• Exercise prompt: Everything from the line containing "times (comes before" down to the line containing "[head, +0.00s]" is to be returned exactly; include both boundary lines and leave out all others.

(Robot state and action records)
# # # #

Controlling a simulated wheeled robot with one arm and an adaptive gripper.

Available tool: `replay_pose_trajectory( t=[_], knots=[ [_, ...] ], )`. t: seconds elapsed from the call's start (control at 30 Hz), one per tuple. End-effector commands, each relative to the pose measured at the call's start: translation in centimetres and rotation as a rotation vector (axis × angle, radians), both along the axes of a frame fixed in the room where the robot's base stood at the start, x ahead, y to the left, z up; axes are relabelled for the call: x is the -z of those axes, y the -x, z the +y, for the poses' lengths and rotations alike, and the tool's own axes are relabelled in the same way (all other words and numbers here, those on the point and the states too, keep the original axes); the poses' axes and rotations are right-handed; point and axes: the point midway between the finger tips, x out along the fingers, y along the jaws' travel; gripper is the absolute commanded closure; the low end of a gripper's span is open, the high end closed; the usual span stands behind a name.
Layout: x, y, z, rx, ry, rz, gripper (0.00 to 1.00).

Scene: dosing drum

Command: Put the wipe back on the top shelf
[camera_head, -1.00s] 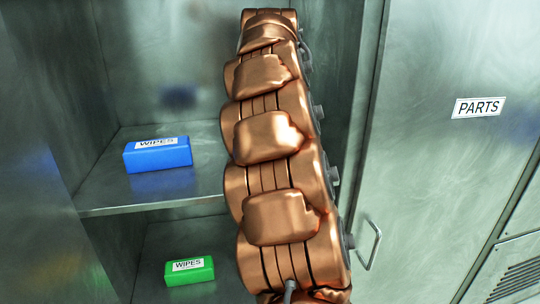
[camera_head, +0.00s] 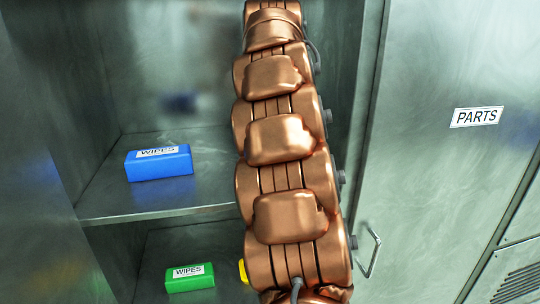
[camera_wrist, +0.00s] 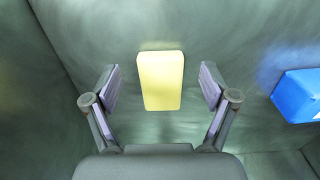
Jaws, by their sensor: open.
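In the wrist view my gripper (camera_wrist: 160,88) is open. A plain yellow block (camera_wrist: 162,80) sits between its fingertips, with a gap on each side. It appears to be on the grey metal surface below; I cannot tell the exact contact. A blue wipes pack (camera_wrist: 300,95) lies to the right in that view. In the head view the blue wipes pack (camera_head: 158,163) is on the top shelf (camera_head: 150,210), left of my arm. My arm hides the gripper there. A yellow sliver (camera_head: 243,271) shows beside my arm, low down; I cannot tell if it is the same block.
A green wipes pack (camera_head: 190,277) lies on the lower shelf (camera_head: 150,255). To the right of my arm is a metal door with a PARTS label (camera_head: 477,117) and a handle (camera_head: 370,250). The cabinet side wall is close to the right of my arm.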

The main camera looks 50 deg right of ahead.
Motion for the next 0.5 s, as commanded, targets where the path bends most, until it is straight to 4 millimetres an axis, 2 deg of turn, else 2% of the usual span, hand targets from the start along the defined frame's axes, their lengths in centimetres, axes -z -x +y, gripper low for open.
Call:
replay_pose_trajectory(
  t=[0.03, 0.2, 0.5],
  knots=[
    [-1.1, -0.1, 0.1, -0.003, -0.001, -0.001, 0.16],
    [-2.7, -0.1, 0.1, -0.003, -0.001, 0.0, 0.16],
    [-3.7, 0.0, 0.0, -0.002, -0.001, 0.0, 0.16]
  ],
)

# # # #

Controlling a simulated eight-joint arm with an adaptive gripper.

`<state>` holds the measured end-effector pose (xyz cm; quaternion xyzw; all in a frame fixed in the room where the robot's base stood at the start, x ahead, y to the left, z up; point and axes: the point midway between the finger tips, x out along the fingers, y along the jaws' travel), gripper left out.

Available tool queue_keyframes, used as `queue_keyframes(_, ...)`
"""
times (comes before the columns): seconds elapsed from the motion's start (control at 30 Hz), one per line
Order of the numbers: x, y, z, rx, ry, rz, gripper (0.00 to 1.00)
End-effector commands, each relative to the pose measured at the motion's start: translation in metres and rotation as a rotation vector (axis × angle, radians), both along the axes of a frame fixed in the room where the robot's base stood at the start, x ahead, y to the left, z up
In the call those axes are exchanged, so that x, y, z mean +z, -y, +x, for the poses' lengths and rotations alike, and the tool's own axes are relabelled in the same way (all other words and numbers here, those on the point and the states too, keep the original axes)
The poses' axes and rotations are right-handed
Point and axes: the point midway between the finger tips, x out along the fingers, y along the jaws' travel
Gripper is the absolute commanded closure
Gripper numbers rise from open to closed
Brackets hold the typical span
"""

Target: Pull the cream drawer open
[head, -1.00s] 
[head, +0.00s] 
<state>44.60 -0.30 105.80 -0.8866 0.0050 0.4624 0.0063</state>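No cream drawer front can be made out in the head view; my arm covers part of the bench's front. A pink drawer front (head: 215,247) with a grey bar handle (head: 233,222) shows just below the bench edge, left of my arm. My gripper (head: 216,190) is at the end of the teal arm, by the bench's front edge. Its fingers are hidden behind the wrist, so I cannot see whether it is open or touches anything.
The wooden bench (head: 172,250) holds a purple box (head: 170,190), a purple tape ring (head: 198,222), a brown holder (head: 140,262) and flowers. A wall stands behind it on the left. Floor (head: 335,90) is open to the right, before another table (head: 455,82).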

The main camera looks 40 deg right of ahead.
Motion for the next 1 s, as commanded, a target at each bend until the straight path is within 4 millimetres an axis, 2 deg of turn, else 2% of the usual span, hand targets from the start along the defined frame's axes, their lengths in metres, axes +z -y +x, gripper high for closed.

# # # #

• Expected output:
times (comes before the columns): seconds elapsed from the motion's start (control at 30 Hz), one per line
Order of the numbers: x, y, z, rx, ry, rz, gripper (0.00 to 1.00)
End-effector commands, each relative to the pose measured at the motion's start: translation in metres and rotation as a rotation vector (axis × angle, radians), both along the axes of a frame fixed in the room where the robot's base stood at the start, x ahead, y to the left, z up
In the call those axes are exchanged, so that x, y, z mean +z, -y, +x, for the poses' lengths and rotations alike, and the tool's own axes are relabelled in the same way (all other words and numbers here, those on the point and the states too, keep the original axes)
The poses' axes and rotations are right-handed
Point and axes: the point midway between the finger tips, x out along the fingers, y along the jaws' travel
Gripper is the absolute commanded closure
Gripper numbers rise from open to closed
Brackets hold the typical span
"""

Target: Pull the cream drawer open
[head, -1.00s] 
[head, +0.00s] 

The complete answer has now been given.